In fact, this album could almost be a reworked collection of old unused outtakes, as the lyrics often find him carousing and clubbing with younger folks. Mathers is still supremely capable of stirring up controversy too, and there are some outrageously crass sentiments, often aimed at women. The question is, can he still get away with it? And should he even be trying?

A lot of major music figures seem to think so. This album may have appeared suddenly – he also did the no-publicity trick with last year's Kamikaze – but the cast list hardly suggests a last-minute throw-together. Ed Sheeran is the marquee name, adding a sleazy pop chorus to one in-the-club anthem, Those Kinda Nights, while Mathers leers at the clientele like a lusty teenager.

The newer vocal talents Anderson .Paak and Young MA also appear, on the brooding Lock it Up and controversial Unaccommodating, respectively. And several old-school names – notably Q-Tip – guest star on Yah Yah, which samples Busta Rhymes and probably shouldn't work, but does. Meanwhile his old mentor Dr Dre is back, heading up a coterie of producers. The beats are uptempo and future-funky throughout; it's just a shame that Mathers's lyrical talents have not evolved with the times, too.

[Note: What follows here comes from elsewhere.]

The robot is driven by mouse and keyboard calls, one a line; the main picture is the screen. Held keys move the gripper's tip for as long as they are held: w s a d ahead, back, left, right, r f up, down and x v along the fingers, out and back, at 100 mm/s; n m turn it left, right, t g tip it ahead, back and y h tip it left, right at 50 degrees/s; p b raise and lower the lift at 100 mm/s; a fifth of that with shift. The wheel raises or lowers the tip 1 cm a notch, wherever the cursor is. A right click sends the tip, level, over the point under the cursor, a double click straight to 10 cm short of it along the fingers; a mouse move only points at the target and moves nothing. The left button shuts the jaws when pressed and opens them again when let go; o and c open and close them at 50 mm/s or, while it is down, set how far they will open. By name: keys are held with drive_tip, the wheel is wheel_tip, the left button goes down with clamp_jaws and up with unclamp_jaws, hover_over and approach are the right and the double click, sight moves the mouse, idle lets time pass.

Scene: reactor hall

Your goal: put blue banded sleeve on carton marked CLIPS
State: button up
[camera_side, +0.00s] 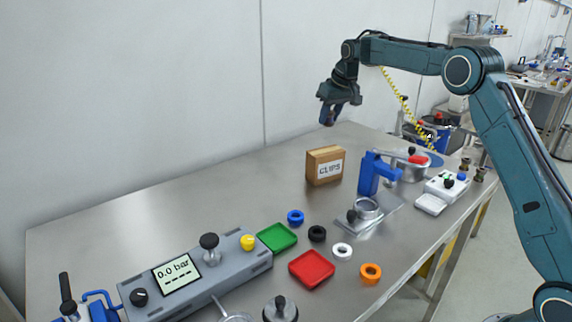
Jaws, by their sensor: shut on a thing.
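My gripper (331,104) is high above the table, over the back of the carton as seen here. The carton marked CLIPS (313,171) is a brown box standing upright on the table, with a white label facing the camera. A clear gap lies between the sleeve and the carton, and the carton's top looks bare.
Blue (296,217), black, white and orange rings lie in front, near green (289,238) and red trays. Two brown sleeves (479,174) stand at the right edge. The table left of the carton is clear.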

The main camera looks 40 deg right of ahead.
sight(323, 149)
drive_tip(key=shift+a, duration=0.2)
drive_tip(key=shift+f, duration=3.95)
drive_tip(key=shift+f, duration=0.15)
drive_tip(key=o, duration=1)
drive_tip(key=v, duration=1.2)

Indeed, it's interesting to wonder if this album would have made much mainstream impact – even in the desolate wilderness of mid-January – without causing such outrage. The most contentious line arrives on track two, the otherwise unremarkable Unaccommodating: "I'm contemplating yelling 'bombs away' on the game, like I'm outside of an Ariana Grande concert, waiting," he boasts, followed by a sound-effect explosion. It's callous, not clever.

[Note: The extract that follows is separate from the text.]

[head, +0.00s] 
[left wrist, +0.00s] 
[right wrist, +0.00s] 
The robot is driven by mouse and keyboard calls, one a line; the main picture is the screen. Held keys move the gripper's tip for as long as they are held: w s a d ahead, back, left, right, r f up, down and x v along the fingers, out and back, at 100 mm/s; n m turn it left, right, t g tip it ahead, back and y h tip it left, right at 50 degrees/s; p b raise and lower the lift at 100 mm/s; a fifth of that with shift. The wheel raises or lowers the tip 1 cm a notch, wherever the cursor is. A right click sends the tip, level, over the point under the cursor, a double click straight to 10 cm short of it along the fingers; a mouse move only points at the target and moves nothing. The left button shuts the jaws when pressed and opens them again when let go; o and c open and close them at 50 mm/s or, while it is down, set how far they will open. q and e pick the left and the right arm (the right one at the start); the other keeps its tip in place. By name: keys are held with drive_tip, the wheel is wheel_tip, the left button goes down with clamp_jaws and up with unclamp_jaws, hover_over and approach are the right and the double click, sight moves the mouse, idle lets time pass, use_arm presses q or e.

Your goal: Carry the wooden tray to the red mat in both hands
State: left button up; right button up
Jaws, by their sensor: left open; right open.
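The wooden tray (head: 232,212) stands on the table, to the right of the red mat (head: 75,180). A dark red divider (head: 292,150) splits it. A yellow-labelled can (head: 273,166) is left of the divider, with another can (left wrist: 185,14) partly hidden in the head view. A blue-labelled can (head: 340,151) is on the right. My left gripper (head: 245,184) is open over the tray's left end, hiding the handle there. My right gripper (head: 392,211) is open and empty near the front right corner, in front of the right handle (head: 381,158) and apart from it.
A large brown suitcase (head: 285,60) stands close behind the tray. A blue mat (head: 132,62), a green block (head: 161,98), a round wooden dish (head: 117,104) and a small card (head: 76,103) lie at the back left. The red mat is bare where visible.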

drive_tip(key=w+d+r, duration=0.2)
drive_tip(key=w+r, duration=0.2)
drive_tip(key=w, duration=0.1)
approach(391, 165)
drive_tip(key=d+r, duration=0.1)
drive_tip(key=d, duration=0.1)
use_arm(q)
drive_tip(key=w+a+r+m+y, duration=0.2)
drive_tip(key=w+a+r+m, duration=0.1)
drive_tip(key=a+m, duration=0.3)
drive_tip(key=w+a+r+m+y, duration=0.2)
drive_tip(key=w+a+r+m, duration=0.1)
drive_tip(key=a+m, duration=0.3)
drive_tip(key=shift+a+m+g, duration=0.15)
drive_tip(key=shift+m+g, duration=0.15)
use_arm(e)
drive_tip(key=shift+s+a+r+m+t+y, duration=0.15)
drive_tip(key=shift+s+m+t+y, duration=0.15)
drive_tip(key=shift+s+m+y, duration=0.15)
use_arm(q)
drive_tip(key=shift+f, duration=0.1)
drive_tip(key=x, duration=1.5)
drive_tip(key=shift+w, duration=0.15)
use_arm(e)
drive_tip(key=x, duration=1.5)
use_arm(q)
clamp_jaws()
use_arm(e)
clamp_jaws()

That line also devalues the album's most interesting track, Darkness, a Stan-like affair in which Mathers puts himself inside the head of an American mass-shooter, dissing US gun laws along the way: "I'm a licensed owner, with no prior convictions," he says, "the sky's the limit, my supplies infinite." That track ends with news reports from various tragedies, but it sits uneasily with the braggadocio elsewhere: even the well-intentioned comes across as attention-seeking.

The album’s scattergun mix of tones could fall apart completely, but that murder theme just about holds things together. The title references an album of the same name by the master of movie suspense, Alfred Hitchcock, who pops up at regular intervals with macabre spoken interludes.

Murder references recur throughout the various era-shifts. The heavy-rocking Stepdad takes us back to Mathers's troubled childhood, in which he ponders poisoning the eponymous parent, "sneak up with a lethal injection, put him down like they did with my dog," while there are several typically warped love songs. On Farewell, he "wanna hold you, wanna choke you, wanna love you, wanna hate you, wanna kill you, wanna hurt you, wanna heal you,'" while Never Love Again is a romance about his old addictions. "'I think I might be building up a tolerance to you," he says, but climactically, "I thought I loved you; you tried to kill me.'"

The primary rant-targets here are Eminem's perceived critics, however, and he kicks off on the opening track, Premonition. It begins with a blood-curdling scream, then much bitter boasting from Mathers: "Once I was played in rotation, at every radio station; they say I'm lyrically amazing, but have nothing to say."

That's a recurring theme, right up until the final cut, I Will. "Doubters question my skill," he whispers. "If you want me to murder this beat, then I will."

And he does. Actually there is no disputing Eminem's enormous vocal talents, and Music to Be Murdered By makes it abundantly clear that he can still pull off the old tricks. You just wish that he would grow up a bit, too.